Three reasons suggest themselves why the priest and the levite passed by. In the first place, they might have argued that the wounded man was no concern of theirs. He was not their fellow countryman, and they had no strict obligation in justice to bother about him. Had he been one of their own, or had they been assigned the task as a duty, they would have discharged it. But neither of them believed in doing overtime, especially for a stranger.
Jesus Christ, the Son of God, had certainly no sort of obligation to come down from heaven to redeem the human race. He might, in perfect justice, have allowed it to remain on the roadside, prostrate as a result of its own sin, wallowing in blood. God had no obligation, nor could have, to create man at all. Still less, having freely created man, was God in any way bound to enrich His creature with divine grace, making man His son by adoption, and giving him a claim to the reward of heaven. If, even in the beginning, God was not bound to give such things to man, it is surely clear that He was even less bound when man, through his own fault, had wantonly flung back God's gifts into His face.
Why, then, did Christ come? St. John tells us it was "Propter nimiam caritatem on account of His exceeding great love." Nothing else can explain the mystery of the Incarnation.
The priest and the levite passed by, in the second place, because there was no material gain attaching to any service they could render. The man had been already robbed, his pockets were quite empty, and neither of the two was going to help unless he was paid.
And Jesus Christ, the Good Samaritan, what did He stand to gain by "emptying Himself, taking the form of a servant"? What profit could possibly accrue to the infinite God through anything done for Him by a tiny creature of His hand? The creature's little mind would be capable of a spark of the knowledge of its God. The human heart would give to its God, thus feebly apprehended, an inconstant, flickering flame of love. Not all creatures would give even the little they were capable of giving, but, to get even a little, this God, hungry for the devotion of His creature, "for us men and for our salvation," would become man.
There are millions of men, and there have been millions, who have deliberately spurned this love and this attempt to win their love. There are millions who serve God in a spirit that seems to imply they are rather conferring a compliment on Him! There are millions who weigh out nicely just exactly how much they will give Him, where they will draw the line, fearful lest He might ask too much, might somehow encroach on the territory preserved for self! "Propter nimiam caritatem" only love can explain it. Even human love will go to great lengths to win the object of its love.
It might be suggested, in the third place, that the priest and the levite went by because the sight of the man weltering in his blood rather made them feel ill. He surely must have presented a disgusting sight, poor man; and they were fastidious; and their fastidiousness, accentuated by the other two arguments that had been forming in their minds, lent them speed in beating their retreat.
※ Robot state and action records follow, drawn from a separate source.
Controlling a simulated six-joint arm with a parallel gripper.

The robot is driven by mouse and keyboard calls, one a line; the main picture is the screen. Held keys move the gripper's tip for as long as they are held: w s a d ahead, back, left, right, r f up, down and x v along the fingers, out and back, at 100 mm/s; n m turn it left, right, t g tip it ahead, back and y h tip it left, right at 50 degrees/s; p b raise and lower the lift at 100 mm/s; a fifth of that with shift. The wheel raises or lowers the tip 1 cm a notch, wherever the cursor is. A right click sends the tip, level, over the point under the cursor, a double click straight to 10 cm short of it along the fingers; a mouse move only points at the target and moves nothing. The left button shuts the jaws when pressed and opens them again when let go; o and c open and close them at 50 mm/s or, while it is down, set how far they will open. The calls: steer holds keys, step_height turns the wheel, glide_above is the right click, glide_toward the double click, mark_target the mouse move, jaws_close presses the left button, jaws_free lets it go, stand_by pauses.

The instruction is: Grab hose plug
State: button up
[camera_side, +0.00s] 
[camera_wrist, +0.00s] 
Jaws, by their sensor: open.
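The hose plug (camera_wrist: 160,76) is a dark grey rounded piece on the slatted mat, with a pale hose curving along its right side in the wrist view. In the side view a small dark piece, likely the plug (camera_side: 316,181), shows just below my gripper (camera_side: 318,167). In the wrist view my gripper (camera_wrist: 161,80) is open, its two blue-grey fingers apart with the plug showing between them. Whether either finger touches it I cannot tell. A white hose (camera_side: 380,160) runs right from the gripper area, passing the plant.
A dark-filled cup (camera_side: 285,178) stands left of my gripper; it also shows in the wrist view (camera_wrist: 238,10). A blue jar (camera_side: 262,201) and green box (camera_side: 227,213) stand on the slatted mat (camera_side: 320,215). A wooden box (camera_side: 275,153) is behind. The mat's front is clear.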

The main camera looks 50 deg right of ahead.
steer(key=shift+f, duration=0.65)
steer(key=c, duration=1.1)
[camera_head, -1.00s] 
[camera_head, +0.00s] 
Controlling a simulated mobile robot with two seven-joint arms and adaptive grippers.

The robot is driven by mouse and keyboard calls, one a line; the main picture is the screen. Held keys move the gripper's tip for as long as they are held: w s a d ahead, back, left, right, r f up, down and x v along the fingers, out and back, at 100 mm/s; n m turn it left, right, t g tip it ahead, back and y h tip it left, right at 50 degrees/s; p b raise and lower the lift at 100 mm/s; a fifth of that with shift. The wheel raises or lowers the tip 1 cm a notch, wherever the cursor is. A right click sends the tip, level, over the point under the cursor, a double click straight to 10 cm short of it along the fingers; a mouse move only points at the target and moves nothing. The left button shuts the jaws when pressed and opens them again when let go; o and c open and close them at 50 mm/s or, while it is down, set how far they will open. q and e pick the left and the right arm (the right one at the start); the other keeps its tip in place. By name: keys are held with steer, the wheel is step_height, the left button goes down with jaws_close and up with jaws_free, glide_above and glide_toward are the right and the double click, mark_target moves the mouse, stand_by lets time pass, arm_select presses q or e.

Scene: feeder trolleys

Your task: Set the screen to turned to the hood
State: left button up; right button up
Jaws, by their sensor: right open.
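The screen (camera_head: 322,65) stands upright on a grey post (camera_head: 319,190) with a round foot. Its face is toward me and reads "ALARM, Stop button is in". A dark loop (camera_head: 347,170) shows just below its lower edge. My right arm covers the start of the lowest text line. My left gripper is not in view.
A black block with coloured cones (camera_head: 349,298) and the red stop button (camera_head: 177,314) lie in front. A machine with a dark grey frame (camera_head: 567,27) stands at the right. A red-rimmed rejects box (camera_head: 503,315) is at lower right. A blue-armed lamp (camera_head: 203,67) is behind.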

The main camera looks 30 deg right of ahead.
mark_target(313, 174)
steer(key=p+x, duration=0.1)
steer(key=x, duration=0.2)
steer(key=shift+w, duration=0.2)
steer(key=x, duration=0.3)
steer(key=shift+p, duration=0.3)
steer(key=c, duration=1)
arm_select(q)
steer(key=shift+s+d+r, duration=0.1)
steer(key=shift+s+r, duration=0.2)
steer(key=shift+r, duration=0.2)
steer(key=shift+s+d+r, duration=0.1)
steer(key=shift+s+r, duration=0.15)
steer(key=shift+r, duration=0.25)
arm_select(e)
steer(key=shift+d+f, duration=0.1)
The nearer a soul gets to God, the clearer becomes its knowledge of the heinousness and deordinaiton of sin. "Who can understand sins?" Only He Who can understand the full nature of the infinite God against Whom it is committed. That is why Jesus Christ shuddered in the presence of sin. That is why St. Catherine of. Sienna would take ill when a person in mortal sin entered the room That is why St. Francis Xavier swept over India and Japan to wage war against sin. and died in the effort to reach China and attack in that realm the stronghold of sin.
Others might be deterred by the vision of sin. Indeed, it is most repulsive, but the perfect knowledge He had of its foulness did not deter the Son of God from healing its wounds. Why did Christ come? Because He loved, and because none other than He could grapple successfully with this tyranny which had locked its manacles around the wrists of the men so loved by this Infinite Lover.
Jesus, Your love is becoming clearer to me, The truth of it shines in the plan formed to redeem us. You came, not because You were bound to come, but because those You loved could not manage without You. You came, not because Your coming would bring any advantage to You, but only to us. You came despite the revolting sight a soul in sin presents in Your all-pure eyes. What can I do in face of such love, but kneel and thank and try to realize the sheer truth and grandeur of it all?